(WRITTEN EXERCISE)
Transcribe the full listing below exactly.

■ ■ ■ ■ ■ ■ ■

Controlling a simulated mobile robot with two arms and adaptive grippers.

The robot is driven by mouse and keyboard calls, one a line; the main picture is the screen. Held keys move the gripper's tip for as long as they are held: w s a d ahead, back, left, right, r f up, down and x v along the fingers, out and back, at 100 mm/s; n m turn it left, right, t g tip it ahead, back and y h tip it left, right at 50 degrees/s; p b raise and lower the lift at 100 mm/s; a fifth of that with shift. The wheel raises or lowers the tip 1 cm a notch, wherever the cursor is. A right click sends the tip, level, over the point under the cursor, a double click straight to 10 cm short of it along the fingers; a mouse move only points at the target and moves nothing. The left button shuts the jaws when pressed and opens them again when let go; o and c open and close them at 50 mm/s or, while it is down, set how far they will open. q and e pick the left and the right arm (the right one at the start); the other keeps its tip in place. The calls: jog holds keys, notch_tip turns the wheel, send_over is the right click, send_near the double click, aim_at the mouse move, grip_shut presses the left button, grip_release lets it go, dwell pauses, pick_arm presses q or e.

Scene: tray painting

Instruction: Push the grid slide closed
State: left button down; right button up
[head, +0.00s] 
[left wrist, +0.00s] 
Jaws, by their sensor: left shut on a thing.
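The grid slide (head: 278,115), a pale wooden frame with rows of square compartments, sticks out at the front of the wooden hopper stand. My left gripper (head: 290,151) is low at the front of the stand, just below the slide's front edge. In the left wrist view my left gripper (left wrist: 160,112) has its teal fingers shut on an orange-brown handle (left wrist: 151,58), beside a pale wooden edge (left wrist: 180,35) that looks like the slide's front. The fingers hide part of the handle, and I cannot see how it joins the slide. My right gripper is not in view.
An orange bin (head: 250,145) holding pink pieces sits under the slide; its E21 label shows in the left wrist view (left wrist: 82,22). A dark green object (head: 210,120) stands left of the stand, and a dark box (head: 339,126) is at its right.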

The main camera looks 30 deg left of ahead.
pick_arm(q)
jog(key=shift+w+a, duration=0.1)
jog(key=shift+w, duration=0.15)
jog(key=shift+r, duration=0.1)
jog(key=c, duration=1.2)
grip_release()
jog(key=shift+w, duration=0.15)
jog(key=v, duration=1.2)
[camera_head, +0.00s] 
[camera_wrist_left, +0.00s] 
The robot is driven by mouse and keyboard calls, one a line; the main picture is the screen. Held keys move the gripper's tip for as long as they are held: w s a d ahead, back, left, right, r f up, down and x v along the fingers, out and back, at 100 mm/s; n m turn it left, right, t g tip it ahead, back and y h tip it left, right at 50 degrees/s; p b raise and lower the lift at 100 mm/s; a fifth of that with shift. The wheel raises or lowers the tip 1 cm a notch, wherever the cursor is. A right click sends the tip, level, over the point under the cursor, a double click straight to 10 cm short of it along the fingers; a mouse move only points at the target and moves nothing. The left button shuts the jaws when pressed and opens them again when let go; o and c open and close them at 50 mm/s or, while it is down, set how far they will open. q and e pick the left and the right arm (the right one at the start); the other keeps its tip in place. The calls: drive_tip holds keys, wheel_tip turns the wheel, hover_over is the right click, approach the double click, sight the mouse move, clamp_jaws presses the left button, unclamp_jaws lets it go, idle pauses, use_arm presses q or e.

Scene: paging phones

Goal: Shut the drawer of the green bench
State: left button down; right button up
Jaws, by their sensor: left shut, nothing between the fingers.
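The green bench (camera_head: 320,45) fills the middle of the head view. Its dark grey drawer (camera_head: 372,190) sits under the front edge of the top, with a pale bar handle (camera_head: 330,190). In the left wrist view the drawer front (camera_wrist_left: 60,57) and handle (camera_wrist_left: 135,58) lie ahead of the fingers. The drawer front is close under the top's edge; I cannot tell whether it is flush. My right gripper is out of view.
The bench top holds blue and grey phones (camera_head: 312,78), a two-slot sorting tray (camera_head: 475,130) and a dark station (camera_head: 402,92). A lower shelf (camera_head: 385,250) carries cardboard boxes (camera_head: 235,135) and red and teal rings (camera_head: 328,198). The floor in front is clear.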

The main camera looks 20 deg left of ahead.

■ ■ ■ ■ ■ ■ ■

(WRITTEN SOLUTION)
Controlling a simulated mobile robot with two arms and adaptive grippers.

The robot is driven by mouse and keyboard calls, one a line; the main picture is the screen. Held keys move the gripper's tip for as long as they are held: w s a d ahead, back, left, right, r f up, down and x v along the fingers, out and back, at 100 mm/s; n m turn it left, right, t g tip it ahead, back and y h tip it left, right at 50 degrees/s; p b raise and lower the lift at 100 mm/s; a fifth of that with shift. The wheel raises or lowers the tip 1 cm a notch, wherever the cursor is. A right click sends the tip, level, over the point under the cursor, a double click straight to 10 cm short of it along the fingers; a mouse move only points at the target and moves nothing. The left button shuts the jaws when pressed and opens them again when let go; o and c open and close them at 50 mm/s or, while it is down, set how far they will open. q and e pick the left and the right arm (the right one at the start); the other keeps its tip in place. The calls: jog holds keys, notch_tip turns the wheel, send_over is the right click, send_near the double click, aim_at the mouse move, grip_shut presses the left button, grip_release lets it go, dwell pauses, pick_arm presses q or e.

Scene: tray painting

Instruction: Push the grid slide closed
State: left button down; right button up
[head, +0.00s] 
[left wrist, +0.00s] 
Jaws, by their sensor: left shut on a thing.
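The grid slide (head: 278,115), a pale wooden frame with rows of square compartments, sticks out at the front of the wooden hopper stand. My left gripper (head: 290,151) is low at the front of the stand, just below the slide's front edge. In the left wrist view my left gripper (left wrist: 160,112) has its teal fingers shut on an orange-brown handle (left wrist: 151,58), beside a pale wooden edge (left wrist: 180,35) that looks like the slide's front. The fingers hide part of the handle, and I cannot see how it joins the slide. My right gripper is not in view.
An orange bin (head: 250,145) holding pink pieces sits under the slide; its E21 label shows in the left wrist view (left wrist: 82,22). A dark green object (head: 210,120) stands left of the stand, and a dark box (head: 339,126) is at its right.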

The main camera looks 30 deg left of ahead.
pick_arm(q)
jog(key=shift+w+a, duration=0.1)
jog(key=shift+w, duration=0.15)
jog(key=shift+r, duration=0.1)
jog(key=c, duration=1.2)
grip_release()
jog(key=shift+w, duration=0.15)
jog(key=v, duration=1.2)
[camera_head, +0.00s] 
[camera_wrist_left, +0.00s] 
The robot is driven by mouse and keyboard calls, one a line; the main picture is the screen. Held keys move the gripper's tip for as long as they are held: w s a d ahead, back, left, right, r f up, down and x v along the fingers, out and back, at 100 mm/s; n m turn it left, right, t g tip it ahead, back and y h tip it left, right at 50 degrees/s; p b raise and lower the lift at 100 mm/s; a fifth of that with shift. The wheel raises or lowers the tip 1 cm a notch, wherever the cursor is. A right click sends the tip, level, over the point under the cursor, a double click straight to 10 cm short of it along the fingers; a mouse move only points at the target and moves nothing. The left button shuts the jaws when pressed and opens them again when let go; o and c open and close them at 50 mm/s or, while it is down, set how far they will open. q and e pick the left and the right arm (the right one at the start); the other keeps its tip in place. The calls: drive_tip holds keys, wheel_tip turns the wheel, hover_over is the right click, approach the double click, sight the mouse move, clamp_jaws presses the left button, unclamp_jaws lets it go, idle pauses, use_arm presses q or e.

Scene: paging phones

Goal: Shut the drawer of the green bench
State: left button down; right button up
Jaws, by their sensor: left shut, nothing between the fingers.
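The green bench (camera_head: 320,45) fills the middle of the head view. Its dark grey drawer (camera_head: 372,190) sits under the front edge of the top, with a pale bar handle (camera_head: 330,190). In the left wrist view the drawer front (camera_wrist_left: 60,57) and handle (camera_wrist_left: 135,58) lie ahead of the fingers. The drawer front is close under the top's edge; I cannot tell whether it is flush. My right gripper is out of view.
The bench top holds blue and grey phones (camera_head: 312,78), a two-slot sorting tray (camera_head: 475,130) and a dark station (camera_head: 402,92). A lower shelf (camera_head: 385,250) carries cardboard boxes (camera_head: 235,135) and red and teal rings (camera_head: 328,198). The floor in front is clear.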

The main camera looks 20 deg left of ahead.

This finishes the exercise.